▶ **Job**
Write the data below out exactly as it stands. Do not include the pictures.

▶ **Data excerpt**
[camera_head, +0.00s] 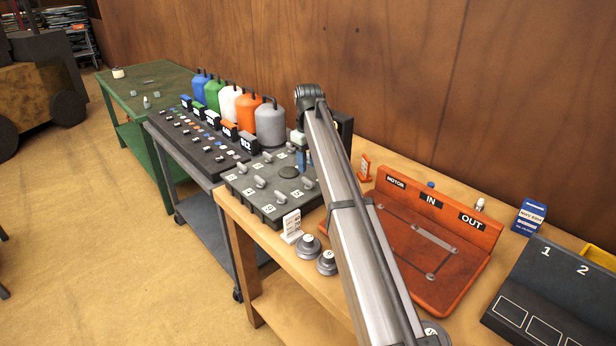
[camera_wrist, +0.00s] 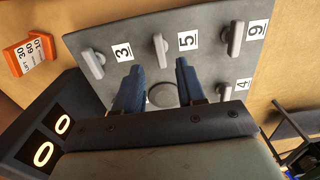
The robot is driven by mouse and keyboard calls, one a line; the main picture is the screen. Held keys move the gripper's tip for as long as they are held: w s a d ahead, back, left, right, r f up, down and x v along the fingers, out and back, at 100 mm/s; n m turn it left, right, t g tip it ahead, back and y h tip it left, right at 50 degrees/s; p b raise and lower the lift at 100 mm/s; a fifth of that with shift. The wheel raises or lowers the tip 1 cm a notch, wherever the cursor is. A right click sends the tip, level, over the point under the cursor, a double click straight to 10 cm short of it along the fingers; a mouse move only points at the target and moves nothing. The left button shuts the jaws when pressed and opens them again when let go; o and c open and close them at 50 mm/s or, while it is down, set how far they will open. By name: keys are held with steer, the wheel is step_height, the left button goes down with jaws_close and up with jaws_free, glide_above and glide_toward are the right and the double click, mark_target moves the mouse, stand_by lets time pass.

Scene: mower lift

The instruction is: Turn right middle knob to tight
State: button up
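A dark grey panel (camera_head: 262,207) with several light grey lever knobs and white number labels lies on the wooden bench; my arm covers its right part in the head view. In the wrist view the panel (camera_wrist: 205,22) shows a knob by label 3 (camera_wrist: 92,62), a knob by label 5 (camera_wrist: 160,50), a knob by label 4 (camera_wrist: 226,93) and one at upper right (camera_wrist: 236,38). My gripper (camera_wrist: 158,65) is open, its two blue fingers apart and empty. The knob by label 5 appears just past and between the fingertips. A round grey disc shows between the fingers.
A black display box (camera_wrist: 45,125) showing two zeros stands beside the panel. An orange sign (camera_wrist: 30,54) is near it. A white sign (camera_head: 291,226) and round weights (camera_head: 309,246) stand before the panel. A red board (camera_head: 455,272) lies to the right, coloured bottles (camera_head: 270,124) behind left.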

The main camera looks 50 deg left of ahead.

▶ **Result for this exercise**
[camera_head, +0.00s] 
[camera_wrist, +0.00s] 
The robot is driven by mouse and keyboard calls, one a line; the main picture is the screen. Held keys move the gripper's tip for as long as they are held: w s a d ahead, back, left, right, r f up, down and x v along the fingers, out and back, at 100 mm/s; n m turn it left, right, t g tip it ahead, back and y h tip it left, right at 50 degrees/s; p b raise and lower the lift at 100 mm/s; a fifth of that with shift. The wheel raises or lowers the tip 1 cm a notch, wherever the cursor is. A right click sends the tip, level, over the point under the cursor, a double click straight to 10 cm short of it along the fingers; a mouse move only points at the target and moves nothing. The left button shuts the jaws when pressed and opens them again when let go; o and c open and close them at 50 mm/s or, while it is down, set how far they will open. By name: keys are held with steer, the wheel is step_height, the left button goes down with jaws_close and up with jaws_free, glide_above and glide_toward are the right and the double click, mark_target moves the mouse, stand_by lets time pass.

Scene: mower lift

The instruction is: Turn right middle knob to tight
State: button up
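A dark grey panel (camera_head: 262,207) with several light grey lever knobs and white number labels lies on the wooden bench; my arm covers its right part in the head view. In the wrist view the panel (camera_wrist: 205,22) shows a knob by label 3 (camera_wrist: 92,62), a knob by label 5 (camera_wrist: 160,50), a knob by label 4 (camera_wrist: 226,93) and one at upper right (camera_wrist: 236,38). My gripper (camera_wrist: 158,65) is open, its two blue fingers apart and empty. The knob by label 5 appears just past and between the fingertips. A round grey disc shows between the fingers.
A black display box (camera_wrist: 45,125) showing two zeros stands beside the panel. An orange sign (camera_wrist: 30,54) is near it. A white sign (camera_head: 291,226) and round weights (camera_head: 309,246) stand before the panel. A red board (camera_head: 455,272) lies to the right, coloured bottles (camera_head: 270,124) behind left.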

The main camera looks 50 deg left of ahead.

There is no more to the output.